__Material for the task__:
============================================================

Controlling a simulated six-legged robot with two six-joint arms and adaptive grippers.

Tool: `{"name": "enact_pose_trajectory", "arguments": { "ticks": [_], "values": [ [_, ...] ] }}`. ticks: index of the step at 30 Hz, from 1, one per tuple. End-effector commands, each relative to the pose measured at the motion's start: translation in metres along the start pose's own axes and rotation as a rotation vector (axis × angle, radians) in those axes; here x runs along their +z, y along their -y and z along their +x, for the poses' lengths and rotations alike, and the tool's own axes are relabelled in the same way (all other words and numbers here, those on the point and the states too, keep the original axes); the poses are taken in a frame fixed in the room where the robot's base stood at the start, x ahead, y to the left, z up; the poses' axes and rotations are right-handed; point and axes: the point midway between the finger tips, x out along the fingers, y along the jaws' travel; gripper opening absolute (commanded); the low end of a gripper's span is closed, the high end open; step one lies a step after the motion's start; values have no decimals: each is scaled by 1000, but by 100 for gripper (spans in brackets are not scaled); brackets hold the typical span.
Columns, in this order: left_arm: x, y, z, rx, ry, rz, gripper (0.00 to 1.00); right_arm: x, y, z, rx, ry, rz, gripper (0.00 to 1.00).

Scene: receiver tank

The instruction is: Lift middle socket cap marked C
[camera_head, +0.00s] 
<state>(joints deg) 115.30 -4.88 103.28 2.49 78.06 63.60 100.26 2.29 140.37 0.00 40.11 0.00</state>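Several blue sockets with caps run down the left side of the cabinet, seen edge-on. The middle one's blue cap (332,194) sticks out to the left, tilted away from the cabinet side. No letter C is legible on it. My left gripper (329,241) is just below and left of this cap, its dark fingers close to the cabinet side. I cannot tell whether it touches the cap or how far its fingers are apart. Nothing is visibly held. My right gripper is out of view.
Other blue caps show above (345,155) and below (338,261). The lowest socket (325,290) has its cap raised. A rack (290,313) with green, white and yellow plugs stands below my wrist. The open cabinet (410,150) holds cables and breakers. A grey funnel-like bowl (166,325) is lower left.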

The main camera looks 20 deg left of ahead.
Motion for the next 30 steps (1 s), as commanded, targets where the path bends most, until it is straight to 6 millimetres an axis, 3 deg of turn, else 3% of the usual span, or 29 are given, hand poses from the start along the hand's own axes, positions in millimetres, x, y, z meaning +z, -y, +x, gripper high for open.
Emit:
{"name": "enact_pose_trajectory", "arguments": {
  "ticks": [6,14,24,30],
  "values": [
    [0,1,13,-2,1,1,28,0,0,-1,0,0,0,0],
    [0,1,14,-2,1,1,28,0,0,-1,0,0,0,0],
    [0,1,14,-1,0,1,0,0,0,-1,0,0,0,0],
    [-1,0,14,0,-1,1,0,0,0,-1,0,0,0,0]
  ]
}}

============================================================

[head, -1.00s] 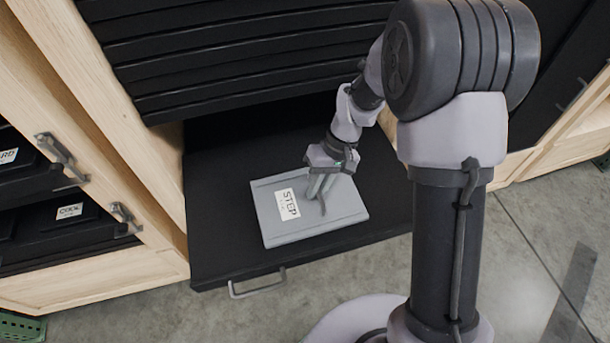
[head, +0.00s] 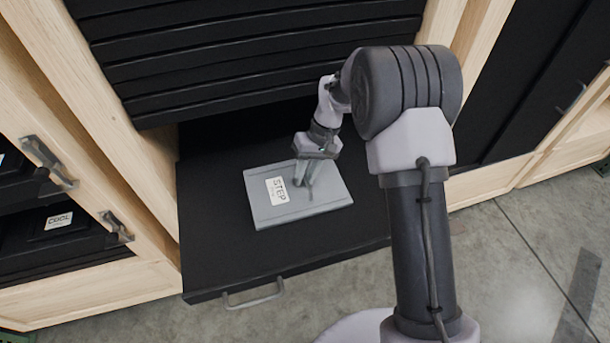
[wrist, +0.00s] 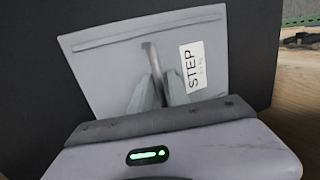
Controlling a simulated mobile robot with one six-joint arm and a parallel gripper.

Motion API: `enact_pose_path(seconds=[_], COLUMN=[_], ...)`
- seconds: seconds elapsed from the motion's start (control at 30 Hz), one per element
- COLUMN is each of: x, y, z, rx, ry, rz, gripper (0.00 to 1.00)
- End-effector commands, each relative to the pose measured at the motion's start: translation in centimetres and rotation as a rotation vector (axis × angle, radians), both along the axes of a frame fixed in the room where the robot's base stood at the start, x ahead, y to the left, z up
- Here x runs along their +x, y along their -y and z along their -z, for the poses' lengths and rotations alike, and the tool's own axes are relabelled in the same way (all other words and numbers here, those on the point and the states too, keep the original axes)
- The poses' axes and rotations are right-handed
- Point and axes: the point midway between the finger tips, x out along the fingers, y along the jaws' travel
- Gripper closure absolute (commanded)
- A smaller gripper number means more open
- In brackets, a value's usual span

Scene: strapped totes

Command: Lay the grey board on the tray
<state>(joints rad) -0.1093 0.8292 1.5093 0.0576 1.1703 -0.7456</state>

============================================================

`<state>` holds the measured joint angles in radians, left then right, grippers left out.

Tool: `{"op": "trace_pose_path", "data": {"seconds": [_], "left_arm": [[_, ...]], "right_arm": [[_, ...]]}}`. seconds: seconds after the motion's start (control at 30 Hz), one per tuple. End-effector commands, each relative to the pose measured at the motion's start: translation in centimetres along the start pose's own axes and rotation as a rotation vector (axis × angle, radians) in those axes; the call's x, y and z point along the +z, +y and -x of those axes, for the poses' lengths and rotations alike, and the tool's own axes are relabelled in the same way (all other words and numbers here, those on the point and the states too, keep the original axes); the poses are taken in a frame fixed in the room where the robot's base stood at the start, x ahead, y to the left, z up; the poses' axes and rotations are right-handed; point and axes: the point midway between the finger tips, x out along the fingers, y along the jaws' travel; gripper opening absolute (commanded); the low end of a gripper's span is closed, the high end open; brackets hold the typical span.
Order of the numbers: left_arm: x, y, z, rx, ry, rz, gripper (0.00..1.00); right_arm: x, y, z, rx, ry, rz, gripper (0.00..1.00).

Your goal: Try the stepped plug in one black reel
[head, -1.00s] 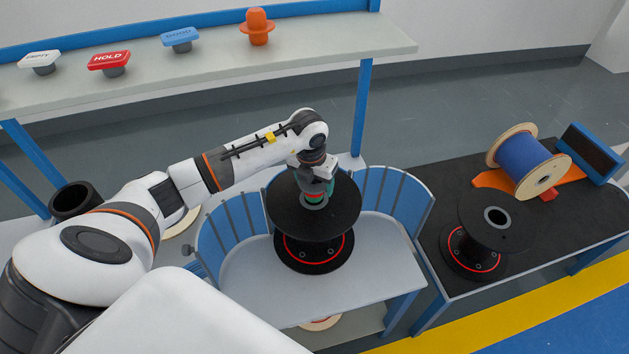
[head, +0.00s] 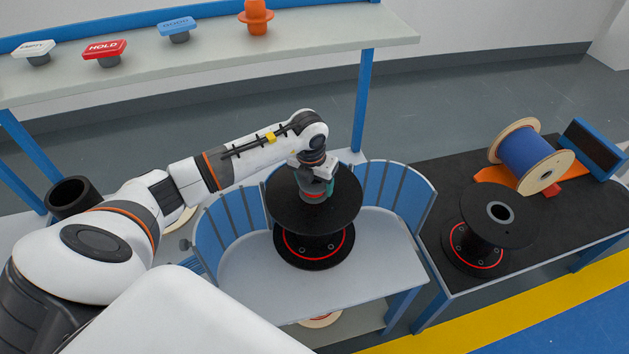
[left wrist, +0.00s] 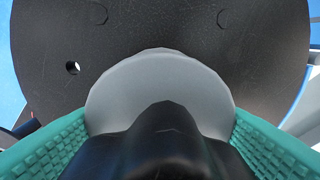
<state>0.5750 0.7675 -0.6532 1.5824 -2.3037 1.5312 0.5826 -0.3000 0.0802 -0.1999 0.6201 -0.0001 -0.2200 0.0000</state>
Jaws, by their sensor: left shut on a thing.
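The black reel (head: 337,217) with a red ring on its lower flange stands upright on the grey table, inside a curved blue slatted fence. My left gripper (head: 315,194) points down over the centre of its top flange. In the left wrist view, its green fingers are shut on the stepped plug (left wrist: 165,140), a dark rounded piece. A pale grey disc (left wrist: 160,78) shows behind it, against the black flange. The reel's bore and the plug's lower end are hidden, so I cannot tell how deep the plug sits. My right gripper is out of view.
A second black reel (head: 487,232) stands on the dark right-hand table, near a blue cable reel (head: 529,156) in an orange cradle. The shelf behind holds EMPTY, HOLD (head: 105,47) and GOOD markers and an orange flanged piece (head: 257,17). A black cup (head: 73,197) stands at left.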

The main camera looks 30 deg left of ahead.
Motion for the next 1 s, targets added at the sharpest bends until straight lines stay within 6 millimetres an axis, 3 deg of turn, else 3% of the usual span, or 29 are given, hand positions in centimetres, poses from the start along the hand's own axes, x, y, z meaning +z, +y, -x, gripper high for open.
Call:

============================================================

__Work required__: In the material above, find the lines that contain "looks" and show them.

__Task response__:
The main camera looks 20 deg left of ahead.
The main camera looks 30 deg left of ahead.

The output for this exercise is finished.